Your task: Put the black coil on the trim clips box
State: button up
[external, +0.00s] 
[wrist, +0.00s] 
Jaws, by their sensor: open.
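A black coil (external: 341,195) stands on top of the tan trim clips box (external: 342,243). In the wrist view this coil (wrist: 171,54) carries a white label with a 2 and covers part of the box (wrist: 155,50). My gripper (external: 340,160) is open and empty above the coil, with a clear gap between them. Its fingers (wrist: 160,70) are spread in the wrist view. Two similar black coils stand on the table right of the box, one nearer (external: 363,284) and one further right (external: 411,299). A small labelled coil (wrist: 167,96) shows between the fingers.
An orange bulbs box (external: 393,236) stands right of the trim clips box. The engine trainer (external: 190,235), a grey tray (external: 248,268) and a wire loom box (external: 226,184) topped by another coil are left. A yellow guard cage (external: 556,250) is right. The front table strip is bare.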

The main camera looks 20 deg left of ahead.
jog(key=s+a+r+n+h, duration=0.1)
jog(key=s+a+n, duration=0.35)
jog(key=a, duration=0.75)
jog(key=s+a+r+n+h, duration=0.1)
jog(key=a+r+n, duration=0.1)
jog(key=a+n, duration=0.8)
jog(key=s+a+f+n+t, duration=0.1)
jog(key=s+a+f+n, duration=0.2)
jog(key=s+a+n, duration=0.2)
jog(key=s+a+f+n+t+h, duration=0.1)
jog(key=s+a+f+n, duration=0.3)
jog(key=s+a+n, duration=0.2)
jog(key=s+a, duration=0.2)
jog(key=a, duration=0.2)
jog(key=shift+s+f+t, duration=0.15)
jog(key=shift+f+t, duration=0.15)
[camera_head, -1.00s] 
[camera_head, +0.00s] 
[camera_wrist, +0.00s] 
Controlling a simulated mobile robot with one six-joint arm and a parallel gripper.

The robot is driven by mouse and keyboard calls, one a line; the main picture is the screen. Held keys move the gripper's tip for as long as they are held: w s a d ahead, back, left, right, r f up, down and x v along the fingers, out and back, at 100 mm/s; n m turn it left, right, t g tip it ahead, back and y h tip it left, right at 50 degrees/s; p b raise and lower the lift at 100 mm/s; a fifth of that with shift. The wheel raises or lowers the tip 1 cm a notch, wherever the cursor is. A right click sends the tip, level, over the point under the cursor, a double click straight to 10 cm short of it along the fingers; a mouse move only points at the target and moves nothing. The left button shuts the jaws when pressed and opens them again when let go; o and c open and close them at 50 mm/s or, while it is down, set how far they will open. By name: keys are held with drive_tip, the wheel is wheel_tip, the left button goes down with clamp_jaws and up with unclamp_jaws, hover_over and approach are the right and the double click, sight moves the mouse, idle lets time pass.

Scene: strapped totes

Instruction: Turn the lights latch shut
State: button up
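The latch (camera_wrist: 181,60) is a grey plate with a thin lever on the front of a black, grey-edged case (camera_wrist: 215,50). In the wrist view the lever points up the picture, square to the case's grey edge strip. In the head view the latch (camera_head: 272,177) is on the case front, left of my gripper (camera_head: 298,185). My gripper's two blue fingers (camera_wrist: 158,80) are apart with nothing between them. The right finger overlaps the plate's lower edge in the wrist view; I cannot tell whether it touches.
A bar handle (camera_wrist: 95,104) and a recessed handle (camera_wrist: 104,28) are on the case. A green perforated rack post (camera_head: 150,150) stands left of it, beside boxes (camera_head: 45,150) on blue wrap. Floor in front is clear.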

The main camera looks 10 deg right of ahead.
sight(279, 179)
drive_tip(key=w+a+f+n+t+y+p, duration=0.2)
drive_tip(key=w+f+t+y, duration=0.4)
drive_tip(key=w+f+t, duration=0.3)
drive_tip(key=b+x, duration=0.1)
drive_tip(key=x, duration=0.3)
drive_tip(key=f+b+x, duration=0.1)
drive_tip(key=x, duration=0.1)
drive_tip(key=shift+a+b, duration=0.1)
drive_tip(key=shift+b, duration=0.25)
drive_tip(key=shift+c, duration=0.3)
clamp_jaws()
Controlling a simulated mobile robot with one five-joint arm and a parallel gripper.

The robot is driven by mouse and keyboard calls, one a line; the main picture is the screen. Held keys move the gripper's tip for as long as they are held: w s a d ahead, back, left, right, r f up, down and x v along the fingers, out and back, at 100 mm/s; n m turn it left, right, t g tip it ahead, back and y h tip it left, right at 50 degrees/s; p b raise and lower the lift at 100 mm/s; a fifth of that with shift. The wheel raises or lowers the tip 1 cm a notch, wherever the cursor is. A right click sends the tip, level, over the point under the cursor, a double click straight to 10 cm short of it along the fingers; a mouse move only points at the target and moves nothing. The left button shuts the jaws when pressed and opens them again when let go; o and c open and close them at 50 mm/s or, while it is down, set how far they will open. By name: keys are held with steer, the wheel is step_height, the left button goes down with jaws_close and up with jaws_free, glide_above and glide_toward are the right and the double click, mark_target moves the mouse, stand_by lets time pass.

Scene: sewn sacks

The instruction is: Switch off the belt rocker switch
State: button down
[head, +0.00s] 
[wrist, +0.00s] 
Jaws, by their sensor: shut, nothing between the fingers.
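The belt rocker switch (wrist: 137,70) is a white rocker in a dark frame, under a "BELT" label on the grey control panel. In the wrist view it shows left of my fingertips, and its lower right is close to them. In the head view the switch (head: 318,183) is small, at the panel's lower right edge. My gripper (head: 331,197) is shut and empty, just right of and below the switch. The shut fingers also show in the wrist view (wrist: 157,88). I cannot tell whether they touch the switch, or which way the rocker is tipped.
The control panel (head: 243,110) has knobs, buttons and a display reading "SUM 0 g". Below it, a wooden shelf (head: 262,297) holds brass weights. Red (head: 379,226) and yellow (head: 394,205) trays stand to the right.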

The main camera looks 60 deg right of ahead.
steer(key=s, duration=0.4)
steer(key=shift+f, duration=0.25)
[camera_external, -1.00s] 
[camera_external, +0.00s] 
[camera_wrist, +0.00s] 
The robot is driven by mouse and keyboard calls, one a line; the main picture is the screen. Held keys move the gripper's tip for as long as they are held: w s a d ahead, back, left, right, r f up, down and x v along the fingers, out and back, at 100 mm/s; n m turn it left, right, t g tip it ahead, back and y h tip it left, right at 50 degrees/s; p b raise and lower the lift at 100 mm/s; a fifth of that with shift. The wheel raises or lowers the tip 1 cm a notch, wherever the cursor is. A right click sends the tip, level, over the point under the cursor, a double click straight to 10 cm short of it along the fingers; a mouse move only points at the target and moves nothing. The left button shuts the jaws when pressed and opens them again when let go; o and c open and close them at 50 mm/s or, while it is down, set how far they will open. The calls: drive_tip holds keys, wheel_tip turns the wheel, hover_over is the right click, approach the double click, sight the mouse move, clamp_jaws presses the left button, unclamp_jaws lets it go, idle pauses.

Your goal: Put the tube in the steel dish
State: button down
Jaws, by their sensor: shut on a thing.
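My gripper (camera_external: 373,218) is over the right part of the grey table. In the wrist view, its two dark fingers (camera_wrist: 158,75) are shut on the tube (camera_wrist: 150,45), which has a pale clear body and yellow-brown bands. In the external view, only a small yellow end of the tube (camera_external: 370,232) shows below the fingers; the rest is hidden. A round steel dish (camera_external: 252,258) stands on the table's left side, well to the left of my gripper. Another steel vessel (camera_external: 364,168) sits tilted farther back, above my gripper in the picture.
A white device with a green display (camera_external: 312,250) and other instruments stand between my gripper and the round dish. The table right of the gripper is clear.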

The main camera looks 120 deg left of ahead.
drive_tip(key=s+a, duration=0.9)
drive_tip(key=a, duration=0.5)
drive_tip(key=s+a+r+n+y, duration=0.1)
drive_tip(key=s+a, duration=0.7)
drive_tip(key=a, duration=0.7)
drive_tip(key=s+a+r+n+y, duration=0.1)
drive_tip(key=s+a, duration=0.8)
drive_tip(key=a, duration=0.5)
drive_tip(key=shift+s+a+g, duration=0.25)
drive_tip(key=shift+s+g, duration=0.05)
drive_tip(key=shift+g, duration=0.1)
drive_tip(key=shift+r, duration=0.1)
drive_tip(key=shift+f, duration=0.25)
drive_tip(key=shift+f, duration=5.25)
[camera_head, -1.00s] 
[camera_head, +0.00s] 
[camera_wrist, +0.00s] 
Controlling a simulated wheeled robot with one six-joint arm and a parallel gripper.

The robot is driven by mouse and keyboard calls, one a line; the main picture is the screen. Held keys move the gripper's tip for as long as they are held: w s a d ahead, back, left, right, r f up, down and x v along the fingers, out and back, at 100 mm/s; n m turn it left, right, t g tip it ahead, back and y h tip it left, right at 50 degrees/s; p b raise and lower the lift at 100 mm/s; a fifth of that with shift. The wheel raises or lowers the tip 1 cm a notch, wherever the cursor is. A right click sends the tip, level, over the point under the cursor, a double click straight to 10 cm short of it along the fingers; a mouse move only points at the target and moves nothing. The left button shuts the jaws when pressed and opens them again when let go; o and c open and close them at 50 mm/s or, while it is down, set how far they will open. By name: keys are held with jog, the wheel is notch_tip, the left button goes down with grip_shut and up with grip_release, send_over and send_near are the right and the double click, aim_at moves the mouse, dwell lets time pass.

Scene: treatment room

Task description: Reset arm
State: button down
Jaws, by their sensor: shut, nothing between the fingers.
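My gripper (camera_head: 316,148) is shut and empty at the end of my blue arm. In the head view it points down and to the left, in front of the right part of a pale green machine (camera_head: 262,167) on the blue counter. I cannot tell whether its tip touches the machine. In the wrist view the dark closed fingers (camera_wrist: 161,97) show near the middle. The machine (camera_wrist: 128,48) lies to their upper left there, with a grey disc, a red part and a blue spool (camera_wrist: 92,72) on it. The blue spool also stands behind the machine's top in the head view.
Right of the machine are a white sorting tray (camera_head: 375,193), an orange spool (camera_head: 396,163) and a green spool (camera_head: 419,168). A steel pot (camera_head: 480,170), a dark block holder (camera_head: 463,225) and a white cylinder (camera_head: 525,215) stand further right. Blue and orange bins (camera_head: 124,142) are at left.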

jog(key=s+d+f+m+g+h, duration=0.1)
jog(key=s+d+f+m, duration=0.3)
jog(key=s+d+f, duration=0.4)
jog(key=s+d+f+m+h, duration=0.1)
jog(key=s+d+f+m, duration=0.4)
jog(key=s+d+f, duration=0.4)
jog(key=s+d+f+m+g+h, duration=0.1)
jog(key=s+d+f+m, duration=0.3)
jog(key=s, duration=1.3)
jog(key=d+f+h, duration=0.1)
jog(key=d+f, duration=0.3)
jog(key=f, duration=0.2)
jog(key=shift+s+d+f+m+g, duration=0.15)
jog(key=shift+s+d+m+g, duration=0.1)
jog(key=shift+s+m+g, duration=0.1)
__________________________________________________
Objective
Output only the lines from the one holding "Scene: treatment room" through the last line above, exactly as they appear.

Response
Scene: treatment room

Task description: Reset arm
State: button down
Jaws, by their sensor: shut, nothing between the fingers.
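My gripper (camera_head: 316,148) is shut and empty at the end of my blue arm. In the head view it points down and to the left, in front of the right part of a pale green machine (camera_head: 262,167) on the blue counter. I cannot tell whether its tip touches the machine. In the wrist view the dark closed fingers (camera_wrist: 161,97) show near the middle. The machine (camera_wrist: 128,48) lies to their upper left there, with a grey disc, a red part and a blue spool (camera_wrist: 92,72) on it. The blue spool also stands behind the machine's top in the head view.
Right of the machine are a white sorting tray (camera_head: 375,193), an orange spool (camera_head: 396,163) and a green spool (camera_head: 419,168). A steel pot (camera_head: 480,170), a dark block holder (camera_head: 463,225) and a white cylinder (camera_head: 525,215) stand further right. Blue and orange bins (camera_head: 124,142) are at left.

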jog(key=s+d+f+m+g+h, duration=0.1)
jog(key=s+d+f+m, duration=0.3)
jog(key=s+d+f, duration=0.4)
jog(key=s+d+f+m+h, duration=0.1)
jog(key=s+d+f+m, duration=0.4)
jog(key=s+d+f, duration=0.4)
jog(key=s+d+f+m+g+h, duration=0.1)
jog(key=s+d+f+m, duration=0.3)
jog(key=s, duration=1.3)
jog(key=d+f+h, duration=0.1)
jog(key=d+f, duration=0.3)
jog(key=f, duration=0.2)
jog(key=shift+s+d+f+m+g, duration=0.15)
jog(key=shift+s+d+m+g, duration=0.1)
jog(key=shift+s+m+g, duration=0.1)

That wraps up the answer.